Here are some of the elements of the Court's reasoning:
"In sum, while treaties "may comprise international
commitments . . . they are not domestic law unless
Congress has either enacted implementing statutes or the
treaty itself conveys an intention that it be ‘self-executing’
and is ratified on these terms."
"[T]he ICJ’s judgment in
Avena does not automatically constitute federal law judicially
enforceable in United States courts."
"The pertinent international agreements...
not provide for implementation of ICJ judgments through
direct enforcement in domestic courts, and 'where a treaty
does not provide a particular remedy, either expressly or
implicitly, it is not for the federal courts to impose one on
the States through lawmaking of their own.'"
"Our Framers established a careful set of procedures that
must be followed before federal law can be created under
the Constitution—vesting that decision in the political
branches, subject to checks and balances. U. S. Const.,
Art. I, §7. They also recognized that treaties could create
federal law, but again through the political branches, with
the President making the treaty and the Senate approving
it. Art. II, §2. The dissent’s understanding of the treaty
route, depending on an ad hoc judgment of the judiciary
without looking to the treaty language—the very language
negotiated by the President and approved by the Senate—
cannot readily be ascribed to those same Framers."
"Medellín’s interpretation would allow ICJ judgments to override
otherwise binding state law; there is nothing in his logic
that would exempt contrary federal law from the same
fate. See, e.g., Cook v. United States, 288 U. S. 102, 119
(1933) (later-in-time self-executing treaty supersedes a
federal statue if there is a conflict). And there is nothing
to prevent the ICJ from ordering state courts to annul
criminal convictions and sentences, for any reason deemed
sufficient by the ICJ. Indeed, that is precisely the relief
Mexico requested."
As for the President's Memorandum the Court said:
"The President has an array of political
and diplomatic means available to enforce international
obligations, but unilaterally converting a non-selfexecuting
treaty into a self-executing one is not among
them. The responsibility for transforming an international
obligation arising from a non-self-executing treaty
into domestic law falls to Congress."
http://www.foxnews.com/wires/2008Aug03/0,4670,TexasExecution,00.html
The U.S. Embassy in Mexico City has warned of "possible protests."

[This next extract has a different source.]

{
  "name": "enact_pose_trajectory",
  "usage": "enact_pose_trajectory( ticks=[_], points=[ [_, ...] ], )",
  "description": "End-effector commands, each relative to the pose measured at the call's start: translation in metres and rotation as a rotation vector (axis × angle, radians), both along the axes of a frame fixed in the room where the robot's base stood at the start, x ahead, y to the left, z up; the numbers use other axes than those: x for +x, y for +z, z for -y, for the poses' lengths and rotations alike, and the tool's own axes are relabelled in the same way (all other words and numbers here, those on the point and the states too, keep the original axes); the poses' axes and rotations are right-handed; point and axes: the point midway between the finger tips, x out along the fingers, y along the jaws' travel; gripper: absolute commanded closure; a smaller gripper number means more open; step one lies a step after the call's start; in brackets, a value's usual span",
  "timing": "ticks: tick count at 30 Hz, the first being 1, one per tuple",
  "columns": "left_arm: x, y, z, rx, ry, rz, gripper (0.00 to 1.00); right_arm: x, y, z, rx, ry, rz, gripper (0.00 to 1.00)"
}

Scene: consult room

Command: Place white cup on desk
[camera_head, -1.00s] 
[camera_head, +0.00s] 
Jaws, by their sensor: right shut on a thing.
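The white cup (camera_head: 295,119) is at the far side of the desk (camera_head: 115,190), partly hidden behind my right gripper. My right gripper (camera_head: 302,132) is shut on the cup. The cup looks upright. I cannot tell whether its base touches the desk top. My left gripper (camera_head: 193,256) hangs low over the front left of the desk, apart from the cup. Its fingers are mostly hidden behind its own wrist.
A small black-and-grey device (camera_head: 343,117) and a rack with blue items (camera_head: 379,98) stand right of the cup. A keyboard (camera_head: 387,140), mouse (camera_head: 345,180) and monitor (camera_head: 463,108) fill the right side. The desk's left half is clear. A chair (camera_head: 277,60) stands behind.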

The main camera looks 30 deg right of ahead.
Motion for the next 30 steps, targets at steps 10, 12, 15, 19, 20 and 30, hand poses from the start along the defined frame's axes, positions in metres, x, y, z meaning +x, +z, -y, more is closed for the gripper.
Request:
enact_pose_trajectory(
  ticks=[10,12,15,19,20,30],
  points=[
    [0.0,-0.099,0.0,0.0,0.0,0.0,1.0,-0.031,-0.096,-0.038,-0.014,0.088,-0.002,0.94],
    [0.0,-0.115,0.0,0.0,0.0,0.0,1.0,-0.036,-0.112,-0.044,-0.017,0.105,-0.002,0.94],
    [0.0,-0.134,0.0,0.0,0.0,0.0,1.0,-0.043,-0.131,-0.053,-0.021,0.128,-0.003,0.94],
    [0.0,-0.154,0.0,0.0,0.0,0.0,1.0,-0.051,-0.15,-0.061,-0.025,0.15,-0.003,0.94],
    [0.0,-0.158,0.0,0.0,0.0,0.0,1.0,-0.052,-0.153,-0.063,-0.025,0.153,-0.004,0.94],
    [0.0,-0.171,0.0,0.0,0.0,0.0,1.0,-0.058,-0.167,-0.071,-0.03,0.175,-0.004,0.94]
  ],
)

The Medellin case to which reference was made came about as a result of the International Justice Court's decision in The Hague which held in the Avena decision that
"based on violations of the Vienna Convention, 51 named
Mexican nationals were entitled to review and reconsideration
of their state-court convictions and sentences in
the United States. This was so regardless of any forfeiture
of the right to raise Vienna Convention claims because of a
failure to comply with generally applicable state rules
governing challenges to criminal convictions."
Medellin, who is named in the Avena decision, brought a petition for a writ of habeus corpus claiming that prior to giving his written confession to brutal rape and murder, he was not notified of his right under the Vienna Convention to contact the Mexican Consulate. The Texas court dismissed his petition as untimely for his failure to raise the issue at trial or on direct appeal. Pres. Bush had issued a memorandum directing state courts to comply with Avena. Texas declined to comply. Two narrow questions were presented to the USSC:
"First, is the ICJ’s judgment in Avena directly enforceable
as domestic law in a state court in the United States?
Second, does the President’s Memorandum independently
require the States to provide review and reconsideration of
the claims of the 51 Mexican nationals named in Avena
without regard to state procedural default rules? "
The USSC concluded that "neither Avena nor the President’s Memorandum
constitutes directly enforceable federal law that
pre-empts state limitations on the filing of successive
habeas petitions."
Here are some of the elements of the Court's reasoning:
"In sum, while treaties "may comprise international
commitments . . . they are not domestic law unless
Congress has either enacted implementing statutes or the
treaty itself conveys an intention that it be ‘self-executing’
and is ratified on these terms."
"[T]he ICJ’s judgment in
Avena does not automatically constitute federal law judicially
enforceable in United States courts."
"The pertinent international agreements...
not provide for implementation of ICJ judgments through
direct enforcement in domestic courts, and 'where a treaty
does not provide a particular remedy, either expressly or
implicitly, it is not for the federal courts to impose one on
the States through lawmaking of their own.'"
"Our Framers established a careful set of procedures that
must be followed before federal law can be created under
the Constitution—vesting that decision in the political
branches, subject to checks and balances. U. S. Const.,
Art. I, §7. They also recognized that treaties could create
federal law, but again through the political branches, with
the President making the treaty and the Senate approving
it. Art. II, §2. The dissent’s understanding of the treaty
route, depending on an ad hoc judgment of the judiciary
without looking to the treaty language—the very language
negotiated by the President and approved by the Senate—
cannot readily be ascribed to those same Framers."
"Medellín’s interpretation would allow ICJ judgments to override
otherwise binding state law; there is nothing in his logic
that would exempt contrary federal law from the same
fate. See, e.g., Cook v. United States, 288 U. S. 102, 119
(1933) (later-in-time self-executing treaty supersedes a
federal statue if there is a conflict). And there is nothing
to prevent the ICJ from ordering state courts to annul
criminal convictions and sentences, for any reason deemed
sufficient by the ICJ. Indeed, that is precisely the relief
Mexico requested."
As for the President's Memorandum the Court said:
"The President has an array of political
and diplomatic means available to enforce international
obligations, but unilaterally converting a non-selfexecuting
treaty into a self-executing one is not among
them. The responsibility for transforming an international
obligation arising from a non-self-executing treaty
into domestic law falls to Congress."